If a player wins 1 time out 3 against an Ace, the player is a 34% underdog. With a 6 up-card, the player will win 8 times out of 13 or the player has about a 23% advantage. In real numbers what does the 34% and/or 23% ACTUALLY mean? Does it refer to the numbers of HANDS won or LOST or does it refer to the % of $$ won or lost or BOTH? I have thought about this a lot and I am not clear about the answer. A math persson (which I am not) will see this as a simple question. Thank you.

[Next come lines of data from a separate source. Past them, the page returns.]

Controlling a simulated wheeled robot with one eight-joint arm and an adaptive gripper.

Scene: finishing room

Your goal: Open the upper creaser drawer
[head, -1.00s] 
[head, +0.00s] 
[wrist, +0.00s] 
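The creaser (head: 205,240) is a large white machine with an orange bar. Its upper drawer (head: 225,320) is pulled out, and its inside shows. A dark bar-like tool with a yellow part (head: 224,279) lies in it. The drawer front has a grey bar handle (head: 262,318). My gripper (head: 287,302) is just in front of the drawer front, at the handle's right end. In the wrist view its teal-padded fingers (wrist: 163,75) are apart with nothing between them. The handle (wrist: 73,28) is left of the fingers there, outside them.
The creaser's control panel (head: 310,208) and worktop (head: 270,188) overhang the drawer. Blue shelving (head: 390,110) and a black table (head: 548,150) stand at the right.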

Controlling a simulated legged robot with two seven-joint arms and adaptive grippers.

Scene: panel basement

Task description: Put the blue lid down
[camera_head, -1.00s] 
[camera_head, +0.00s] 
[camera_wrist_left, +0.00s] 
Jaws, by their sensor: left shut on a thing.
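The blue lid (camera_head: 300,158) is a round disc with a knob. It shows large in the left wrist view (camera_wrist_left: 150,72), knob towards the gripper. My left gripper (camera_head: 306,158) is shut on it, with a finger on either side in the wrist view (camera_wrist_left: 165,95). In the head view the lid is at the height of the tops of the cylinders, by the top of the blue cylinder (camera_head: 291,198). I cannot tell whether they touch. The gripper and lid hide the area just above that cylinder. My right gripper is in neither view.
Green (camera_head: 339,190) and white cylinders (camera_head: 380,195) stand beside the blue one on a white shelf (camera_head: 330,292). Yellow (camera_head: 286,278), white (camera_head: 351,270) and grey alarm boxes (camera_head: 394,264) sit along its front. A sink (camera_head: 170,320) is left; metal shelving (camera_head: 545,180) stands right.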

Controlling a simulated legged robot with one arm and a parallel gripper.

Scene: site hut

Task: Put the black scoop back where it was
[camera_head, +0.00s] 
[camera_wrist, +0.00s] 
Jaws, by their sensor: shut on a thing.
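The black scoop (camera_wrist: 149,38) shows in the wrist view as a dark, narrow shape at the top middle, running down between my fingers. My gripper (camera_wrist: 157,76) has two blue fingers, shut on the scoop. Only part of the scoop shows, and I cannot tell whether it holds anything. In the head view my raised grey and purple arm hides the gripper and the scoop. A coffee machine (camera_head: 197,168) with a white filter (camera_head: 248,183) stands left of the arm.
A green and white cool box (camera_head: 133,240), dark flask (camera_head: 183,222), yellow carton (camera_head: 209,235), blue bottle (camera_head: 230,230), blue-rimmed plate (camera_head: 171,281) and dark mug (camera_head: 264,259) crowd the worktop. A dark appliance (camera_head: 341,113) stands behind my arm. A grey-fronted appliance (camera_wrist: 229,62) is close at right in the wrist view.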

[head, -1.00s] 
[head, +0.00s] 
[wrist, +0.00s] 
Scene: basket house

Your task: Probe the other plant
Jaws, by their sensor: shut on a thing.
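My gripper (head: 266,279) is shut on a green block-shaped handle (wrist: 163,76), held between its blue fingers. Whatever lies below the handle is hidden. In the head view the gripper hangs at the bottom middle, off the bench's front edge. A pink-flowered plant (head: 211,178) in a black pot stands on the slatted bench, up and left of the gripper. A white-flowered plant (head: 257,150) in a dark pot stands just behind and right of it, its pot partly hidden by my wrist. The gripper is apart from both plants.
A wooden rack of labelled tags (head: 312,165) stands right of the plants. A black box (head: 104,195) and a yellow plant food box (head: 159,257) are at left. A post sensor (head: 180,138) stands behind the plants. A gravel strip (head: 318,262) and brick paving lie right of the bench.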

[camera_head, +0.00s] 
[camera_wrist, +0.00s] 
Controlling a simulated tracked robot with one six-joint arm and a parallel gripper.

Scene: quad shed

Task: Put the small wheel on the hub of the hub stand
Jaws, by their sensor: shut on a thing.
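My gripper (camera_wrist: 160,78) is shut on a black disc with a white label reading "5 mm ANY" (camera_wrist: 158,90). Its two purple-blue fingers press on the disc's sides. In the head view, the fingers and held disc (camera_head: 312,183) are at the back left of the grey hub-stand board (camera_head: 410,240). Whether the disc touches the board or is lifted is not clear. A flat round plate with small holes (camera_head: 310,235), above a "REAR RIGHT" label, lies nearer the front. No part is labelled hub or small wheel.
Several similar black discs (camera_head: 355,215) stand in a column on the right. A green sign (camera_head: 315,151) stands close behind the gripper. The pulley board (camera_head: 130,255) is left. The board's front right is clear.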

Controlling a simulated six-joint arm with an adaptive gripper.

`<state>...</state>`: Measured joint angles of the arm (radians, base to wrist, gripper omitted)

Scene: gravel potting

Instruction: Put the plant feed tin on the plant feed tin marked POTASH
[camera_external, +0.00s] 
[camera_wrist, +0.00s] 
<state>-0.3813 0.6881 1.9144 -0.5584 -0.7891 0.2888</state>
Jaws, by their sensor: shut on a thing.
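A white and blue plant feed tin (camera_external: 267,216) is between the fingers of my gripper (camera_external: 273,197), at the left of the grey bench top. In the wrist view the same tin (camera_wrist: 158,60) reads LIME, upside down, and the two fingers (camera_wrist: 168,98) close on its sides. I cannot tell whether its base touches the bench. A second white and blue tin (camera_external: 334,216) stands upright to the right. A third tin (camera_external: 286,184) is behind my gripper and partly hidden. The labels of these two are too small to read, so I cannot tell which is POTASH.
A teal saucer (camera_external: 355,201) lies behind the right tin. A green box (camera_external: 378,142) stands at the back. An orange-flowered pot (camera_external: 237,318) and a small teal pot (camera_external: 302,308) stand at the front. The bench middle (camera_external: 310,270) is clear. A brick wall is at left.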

The numbers you are referring are called Expected Value (EV) or advantage.
The first number would be EV of -34% and the second EV of +23%.
It refers to amount of money won, not to amount of hands won ( if the only possible outcomes are win 1 bet ot lose 1 bet, then it would aslo equal to amount of hands won).
So for every $100 you bet and and Ace comes you expect to lose $34. So if you play 1 million hands of $100 where an Ace comes you expect to lose around $34 million.

I assume that the number you give are as an example and do not represent the actual probabilities.

But you are making an oversimplification with your example. Apart from Win 1 or Lose 1, another very common occurence in BJ is a Tie.
And also you have doubles and splits where you can win or lose 2 units and in some games surrender where you can lose 0.5 unit.

So the probabilities could be (just a random example)
Prob EV
Win 2 8% 16%
Win 1 40% 40%
Tie 0 10% 0%
Lose -1 37% -37%
Lose -2 5% -10%

Total 100% 9%
So in this example even though the probability of Win is less than 50% at 48% (8%+40%) there is a positive EV of 9%.

So in BJ even though the player wins quite a bit less often than the dealer (I think around 5% less) the EV is only around 0.5% because of BJ paying 3:2 and doubles and splits.

In a standard game, the possible outcomes from an Initial Hand can be:-8,-6,-5,-4,-3,-2,-1,0,1,1.5,2,3,4,5,6,8.
The +8 can come from splitting into 4 hands, Doubling all and winning all. A very rare case indeed which I do not think I have ever seen.